TensorDict is a dictionary-like class that inherits properties from tensors, such as indexing, shape operations, casting to device or point-to-point communication in distributed settings.

The main purpose of TensorDict is to make code-bases more readable and modular by abstracting away tailored operations:

for i, data in enumerate(dataset):
    # the model reads and writes tensordicts
    data = model(data)
    loss = loss_module(data)
    loss.backward()
    optimizer.step()
    optimizer.zero_grad()

With this level of abstraction, one can recycle a training loop for highly heterogeneous task. Each individual step of the training loop (data collection and transform, model prediction, loss computation etc.) can be tailored to the use case at hand without impacting the others. For instance, the above example can be easily used across classification and segmentation tasks, among many others.

Features

General

A tensordict is primarily defined by its batch_size (or shape) and its key-value pairs:

>>> from tensordict import TensorDict
>>> import torch
>>> data = TensorDict({
...     "key 1": torch.ones(3, 4, 5),
...     "key 2": torch.zeros(3, 4, 5, dtype=torch.bool),
... }, batch_size=[3, 4])

The batch_size and the first dimensions of each of the tensors must be compliant. The tensors can be of any dtype and device. Optionally, one can restrict a tensordict to live on a dedicated device, which will send each tensor that is written there:

>>> data = TensorDict({
...     "key 1": torch.ones(3, 4, 5),
...     "key 2": torch.zeros(3, 4, 5, dtype=torch.bool),
... }, batch_size=[3, 4], device="cuda:0")
>>> data["key 3"] = torch.randn(3, 4, device="cpu")
>>> assert data["key 3"].device is torch.device("cuda:0")

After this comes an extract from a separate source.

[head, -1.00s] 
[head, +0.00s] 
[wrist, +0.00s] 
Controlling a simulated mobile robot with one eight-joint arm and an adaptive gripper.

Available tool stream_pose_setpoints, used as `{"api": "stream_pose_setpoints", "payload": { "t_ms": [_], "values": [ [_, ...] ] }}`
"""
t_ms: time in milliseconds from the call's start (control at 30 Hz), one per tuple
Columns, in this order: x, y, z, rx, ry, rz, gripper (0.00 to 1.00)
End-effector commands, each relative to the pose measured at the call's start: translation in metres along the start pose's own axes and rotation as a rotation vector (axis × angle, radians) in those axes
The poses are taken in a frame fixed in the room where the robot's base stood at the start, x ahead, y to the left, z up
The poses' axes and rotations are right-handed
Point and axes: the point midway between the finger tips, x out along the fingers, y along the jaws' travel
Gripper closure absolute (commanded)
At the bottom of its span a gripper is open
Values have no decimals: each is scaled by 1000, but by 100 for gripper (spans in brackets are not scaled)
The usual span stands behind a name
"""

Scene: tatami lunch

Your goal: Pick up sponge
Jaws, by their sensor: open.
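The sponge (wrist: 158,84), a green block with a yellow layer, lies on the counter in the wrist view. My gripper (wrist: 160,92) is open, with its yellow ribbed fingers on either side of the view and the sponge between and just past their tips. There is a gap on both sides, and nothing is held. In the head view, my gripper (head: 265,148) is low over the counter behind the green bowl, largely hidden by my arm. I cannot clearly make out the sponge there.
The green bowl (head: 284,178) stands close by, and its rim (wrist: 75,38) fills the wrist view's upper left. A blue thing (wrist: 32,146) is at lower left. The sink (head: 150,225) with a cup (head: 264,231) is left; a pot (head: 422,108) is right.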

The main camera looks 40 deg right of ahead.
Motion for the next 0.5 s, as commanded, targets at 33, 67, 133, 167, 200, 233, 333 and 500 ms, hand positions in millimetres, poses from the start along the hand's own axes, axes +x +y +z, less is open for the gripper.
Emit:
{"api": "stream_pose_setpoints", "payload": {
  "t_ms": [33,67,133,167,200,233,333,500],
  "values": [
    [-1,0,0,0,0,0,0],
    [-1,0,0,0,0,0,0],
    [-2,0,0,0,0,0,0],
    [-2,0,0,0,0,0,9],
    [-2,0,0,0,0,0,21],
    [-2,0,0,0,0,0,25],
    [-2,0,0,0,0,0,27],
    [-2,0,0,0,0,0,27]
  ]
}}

But that is not all, you can also store nested values in a tensordict:

>>> data["nested", "key"] = torch.zeros(3, 4) # the batch-size must match

and any nested tuple structure will be unravelled to make it easy to read code and write ops programmatically:

>>> data["nested", ("supernested", ("key",))] = torch.zeros(3, 4) # the batch-size must match
>>> assert (data["nested", "supernested", "key"] == 0).all()
>>> assert (("nested",), "supernested", (("key",),)) in data.keys(include_nested=True)  # this works too!

You can also store non-tensor data in tensordicts:

>>> data = TensorDict({"a-tensor": torch.randn(1, 2)}, batch_size=[1, 2])
>>> data["non-tensor"] = "a string!"
>>> assert data["non-tensor"] == "a string!"

Tensor-like features

TensorDict objects can be indexed exactly like tensors. The resulting of indexing a TensorDict is another TensorDict containing tensors indexed along the required dimension:

>>> data = TensorDict({
...     "key 1": torch.ones(3, 4, 5),
...     "key 2": torch.zeros(3, 4, 5, dtype=torch.bool),
... }, batch_size=[3, 4])
>>> sub_tensordict = data[..., :2]
>>> assert sub_tensordict.shape == torch.Size([3, 2])
>>> assert sub_tensordict["key 1"].shape == torch.Size([3, 2, 5])

Similarly, one can build tensordicts by stacking or concatenating single tensordicts:

>>> tensordicts = [TensorDict({
...     "key 1": torch.ones(3, 4, 5),
...     "key 2": torch.zeros(3, 4, 5, dtype=torch.bool),
... }, batch_size=[3, 4]) for _ in range(2)]
>>> stack_tensordict = torch.stack(tensordicts, 1)
>>> assert stack_tensordict.shape == torch.Size([3, 2, 4])
>>> assert stack_tensordict["key 1"].shape == torch.Size([3, 2, 4, 5])
>>> cat_tensordict = torch.cat(tensordicts, 0)
>>> assert cat_tensordict.shape == torch.Size([6, 4])
>>> assert cat_tensordict["key 1"].shape == torch.Size([6, 4, 5])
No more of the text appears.